Bike riders streak through San Francisco to protest oil dependency


Photo | Cameron Crowell

Riders stop along the Embarcadero during the world Naked Bike Ride.

In Justin Herman Plaza on San Francisco’s The Embarcadero, nearly 50 bike riders showed up on Saturday and stripped down for the 5th annual World Naked Bike Ride – San Francisco Southern Hemisphere Edition. Bikers celebrated the human form and personal freedom, while also protesting dependency on oil and other non-renewable forms of fuel.

With the weather permitting, San Franciscans were able to ride in solidarity with their fellow bicyclists riding in the Southern Hemisphere. The ride started down the Embarcadero, went to Fisherman’s Wharf, Aquatic Park, The Haight, Lombard Street, and other notable San Francisco locations.

Tourists and San Franciscans alike quickly pulled out their cameras and phones and laughed at the seemingly absurd event as it took place. Riders chanted, “Less Gas! More Ass!” and invited others to join the festivities. Many riders felt uncomfortable sharing their full names.

“I guess everyone’s interested in people taking their clothes off,” said Andy, a rider that declined to state his full name, “The best part is watching people’s reactions, you’ll see they are overwhelmingly positive.”

David Flores, originally from Ecuador, came to the event because he feels big oil poses a large issue in his home country. Chevron and other oil conglomerates use of their natural resources and contribute to the depletion of the rain forests, Flores said

“I think nudity always catches people’s attention and that is what is important in a protest,” said Flores as he applied body paint on another rider.

Last year San Francisco passed an anti-nudity law, banning being naked in a public forum, with exceptions for permitted events. The ride attracted little official attention from the police, who even offered a motorcycle escort if the ride got too large.

“I think [the law] is terrible, but I have to say there were some people not being respectful about it. It is a shame that those people had to ruin it,” said Andy.

Some riders came exclusively as a response to the recent law being passed, with little recognition for the environmental aspect.

“I support freedom. I think freedom makes people happy, you should be able to do things that don’t affect other people,” said Jeff, a San Francisco native, who has participated in other nude demonstrations.

With thousands watching, the ride did what it intended: attract attention. Some riders were not as excited about people taking photos, while others embraced the empowerment of being naked together in public.

“I like to be naked, and I finally mustered up the courage to come out,” said biker Carly about her first instance of public nudity.

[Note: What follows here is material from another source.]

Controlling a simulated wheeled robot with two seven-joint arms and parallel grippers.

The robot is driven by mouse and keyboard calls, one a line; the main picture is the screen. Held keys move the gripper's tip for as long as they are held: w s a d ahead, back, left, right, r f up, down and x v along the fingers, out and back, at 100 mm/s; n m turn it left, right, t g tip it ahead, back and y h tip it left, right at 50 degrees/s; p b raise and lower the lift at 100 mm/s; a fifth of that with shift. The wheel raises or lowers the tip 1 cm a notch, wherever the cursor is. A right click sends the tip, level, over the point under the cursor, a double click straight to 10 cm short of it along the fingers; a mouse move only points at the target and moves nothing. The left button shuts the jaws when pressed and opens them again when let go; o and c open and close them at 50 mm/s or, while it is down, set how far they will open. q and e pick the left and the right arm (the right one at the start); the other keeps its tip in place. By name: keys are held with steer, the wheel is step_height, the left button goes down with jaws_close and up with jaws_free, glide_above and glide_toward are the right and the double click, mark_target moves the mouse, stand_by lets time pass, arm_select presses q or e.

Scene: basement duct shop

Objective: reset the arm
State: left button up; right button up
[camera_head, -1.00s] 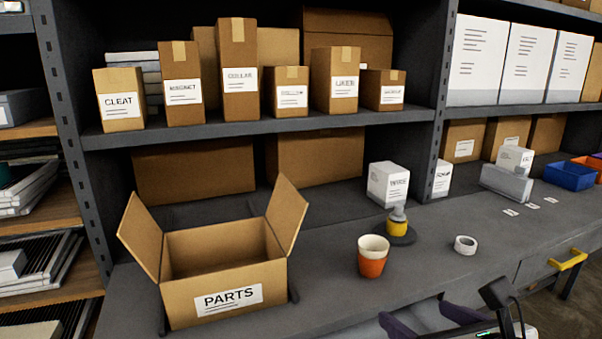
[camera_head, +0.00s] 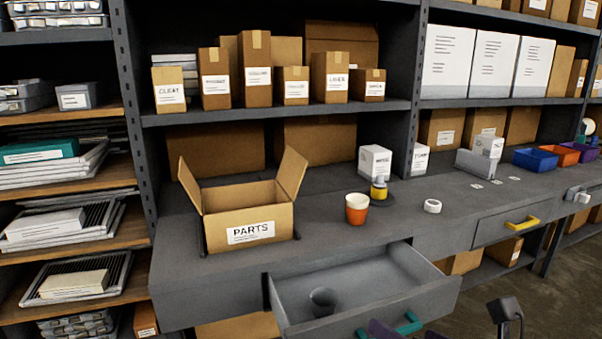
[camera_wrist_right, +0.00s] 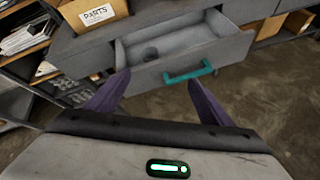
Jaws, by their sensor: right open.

The ride at its very essence was a depiction of the human capability of expression, not only celebrating each individual body, but also bringing more controversial issues like oil dependency directly into the public eye through the use of group nudity.

“Some people are born gay, I was born a nudist,” said Mike Reagan one of the original Urban Nudists and veteran of WNBR, “This is a celebration. Everyone is naked at some point, and it is an expression of freedom.”

The Northern Hemisphere portion of the WNBR will be held tentatively on June 14, if weather permits.